Thai Islamic Bank's Buddhist Chief Helps Build Trust

February 17, 2007

Source: The Buddhist Channel

Wire Service: Reuters,3742,0,0,1,0

Bangkok, Thailand -- The boss of Thailand's only dedicated Islamic bank has a unique job description: work in one of the most dangerous corners of Asia, go to mosques to drum up business and become an expert in chicken-farming.

A knowledge of Islam is essential, but being a Muslim is not.

"I am a non-Muslim," Dheerasak Suwannayos, the Islamic Bank of Thailand's softly spoken chairman, told Reuters on the sidelines of an Islamic finance seminar in Singapore.
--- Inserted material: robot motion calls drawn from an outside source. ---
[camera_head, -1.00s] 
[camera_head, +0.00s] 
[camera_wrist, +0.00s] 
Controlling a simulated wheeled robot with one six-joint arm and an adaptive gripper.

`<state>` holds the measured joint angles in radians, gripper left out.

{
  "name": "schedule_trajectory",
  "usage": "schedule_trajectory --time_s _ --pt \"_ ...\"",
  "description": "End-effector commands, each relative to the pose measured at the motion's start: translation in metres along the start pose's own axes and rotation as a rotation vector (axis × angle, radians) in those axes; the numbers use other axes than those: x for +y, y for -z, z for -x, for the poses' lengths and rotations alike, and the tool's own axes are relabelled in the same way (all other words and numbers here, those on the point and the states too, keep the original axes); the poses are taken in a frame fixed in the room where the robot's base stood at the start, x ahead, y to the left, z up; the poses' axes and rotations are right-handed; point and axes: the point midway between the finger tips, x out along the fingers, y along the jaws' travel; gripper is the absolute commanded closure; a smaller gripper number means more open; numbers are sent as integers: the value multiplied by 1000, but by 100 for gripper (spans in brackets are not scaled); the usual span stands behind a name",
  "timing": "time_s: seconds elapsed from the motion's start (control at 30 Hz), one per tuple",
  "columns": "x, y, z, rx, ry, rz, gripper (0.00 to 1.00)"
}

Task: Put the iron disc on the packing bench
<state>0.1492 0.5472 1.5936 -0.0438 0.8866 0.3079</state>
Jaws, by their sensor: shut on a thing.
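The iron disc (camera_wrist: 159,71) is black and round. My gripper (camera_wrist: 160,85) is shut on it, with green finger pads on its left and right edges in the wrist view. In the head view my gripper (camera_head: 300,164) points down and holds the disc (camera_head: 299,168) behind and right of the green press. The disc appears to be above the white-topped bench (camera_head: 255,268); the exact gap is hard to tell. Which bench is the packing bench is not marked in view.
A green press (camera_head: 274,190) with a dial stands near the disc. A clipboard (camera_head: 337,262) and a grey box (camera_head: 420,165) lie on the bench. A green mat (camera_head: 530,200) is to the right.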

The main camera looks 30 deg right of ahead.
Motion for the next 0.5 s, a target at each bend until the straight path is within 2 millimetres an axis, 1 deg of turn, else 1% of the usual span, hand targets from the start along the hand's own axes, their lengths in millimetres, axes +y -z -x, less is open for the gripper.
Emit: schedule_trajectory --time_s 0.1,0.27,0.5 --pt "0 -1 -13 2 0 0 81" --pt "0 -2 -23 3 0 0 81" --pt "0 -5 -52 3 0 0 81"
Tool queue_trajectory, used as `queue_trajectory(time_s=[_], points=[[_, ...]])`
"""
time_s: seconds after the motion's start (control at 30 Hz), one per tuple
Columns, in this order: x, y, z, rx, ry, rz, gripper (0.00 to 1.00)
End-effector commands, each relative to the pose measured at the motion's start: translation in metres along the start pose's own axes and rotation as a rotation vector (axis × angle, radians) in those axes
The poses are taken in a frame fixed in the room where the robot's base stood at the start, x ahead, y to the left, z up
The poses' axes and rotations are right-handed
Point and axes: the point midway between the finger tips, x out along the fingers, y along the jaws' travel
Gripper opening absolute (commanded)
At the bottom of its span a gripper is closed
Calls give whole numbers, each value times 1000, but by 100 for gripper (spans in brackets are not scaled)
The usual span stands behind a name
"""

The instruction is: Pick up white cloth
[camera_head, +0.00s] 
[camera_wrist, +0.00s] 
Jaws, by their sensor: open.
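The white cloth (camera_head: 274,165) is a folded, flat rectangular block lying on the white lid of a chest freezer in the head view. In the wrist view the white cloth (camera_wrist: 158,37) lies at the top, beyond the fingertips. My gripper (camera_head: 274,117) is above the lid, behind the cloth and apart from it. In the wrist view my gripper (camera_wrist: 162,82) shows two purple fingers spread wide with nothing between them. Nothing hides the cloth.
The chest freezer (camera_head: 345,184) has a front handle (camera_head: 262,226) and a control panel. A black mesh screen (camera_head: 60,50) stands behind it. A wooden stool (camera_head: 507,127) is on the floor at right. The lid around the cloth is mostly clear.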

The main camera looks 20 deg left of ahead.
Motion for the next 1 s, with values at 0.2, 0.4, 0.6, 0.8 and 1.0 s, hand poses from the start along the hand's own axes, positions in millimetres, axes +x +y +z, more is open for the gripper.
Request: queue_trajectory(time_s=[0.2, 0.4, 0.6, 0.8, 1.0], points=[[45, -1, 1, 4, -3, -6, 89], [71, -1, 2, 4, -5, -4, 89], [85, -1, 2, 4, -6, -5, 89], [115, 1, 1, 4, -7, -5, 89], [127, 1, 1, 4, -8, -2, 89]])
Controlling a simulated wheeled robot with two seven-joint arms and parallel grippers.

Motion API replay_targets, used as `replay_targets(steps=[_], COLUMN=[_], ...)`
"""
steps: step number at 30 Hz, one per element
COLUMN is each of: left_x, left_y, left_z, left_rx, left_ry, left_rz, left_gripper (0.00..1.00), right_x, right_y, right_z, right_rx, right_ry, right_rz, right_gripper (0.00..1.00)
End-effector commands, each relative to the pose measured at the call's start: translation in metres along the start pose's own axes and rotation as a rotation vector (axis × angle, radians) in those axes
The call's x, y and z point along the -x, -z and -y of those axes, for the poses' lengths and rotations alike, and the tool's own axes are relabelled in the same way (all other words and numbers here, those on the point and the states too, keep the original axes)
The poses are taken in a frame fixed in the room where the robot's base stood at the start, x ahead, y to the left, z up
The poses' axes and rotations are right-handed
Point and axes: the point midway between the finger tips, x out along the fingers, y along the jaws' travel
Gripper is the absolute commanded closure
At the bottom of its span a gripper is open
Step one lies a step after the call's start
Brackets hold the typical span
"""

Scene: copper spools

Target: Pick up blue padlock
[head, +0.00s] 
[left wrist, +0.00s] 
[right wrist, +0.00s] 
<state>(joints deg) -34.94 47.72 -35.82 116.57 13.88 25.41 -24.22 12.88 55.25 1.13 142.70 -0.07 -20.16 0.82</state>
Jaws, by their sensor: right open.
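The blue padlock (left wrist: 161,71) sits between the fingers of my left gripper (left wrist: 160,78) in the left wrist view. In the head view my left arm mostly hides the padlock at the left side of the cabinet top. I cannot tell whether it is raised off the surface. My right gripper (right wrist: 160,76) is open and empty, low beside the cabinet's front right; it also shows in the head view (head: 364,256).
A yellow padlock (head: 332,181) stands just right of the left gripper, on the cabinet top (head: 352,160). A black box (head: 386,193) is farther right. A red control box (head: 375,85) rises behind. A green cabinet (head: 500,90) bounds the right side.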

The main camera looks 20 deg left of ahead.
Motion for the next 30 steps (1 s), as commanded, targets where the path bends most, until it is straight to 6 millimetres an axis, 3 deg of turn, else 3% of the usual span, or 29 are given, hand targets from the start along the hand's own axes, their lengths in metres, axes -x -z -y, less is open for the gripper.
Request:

Suwannayos, 56, is a Buddhist from northern Thailand who is leading a state-backed enterprise to improve the lives of Muslims in the country's south, where poverty and unemployment have been blamed for fuelling a bloody insurgency by Muslim separatists.

More than 2,000 people have been killed in the past three years in the region, which has closer cultural and religious ties to its mainly Muslim neighbour, Malaysia, than to the rest of Thailand, a Buddhist kingdom.

Gun and bomb attacks are launched almost daily. Schools have been torched and Buddhist villagers beheaded.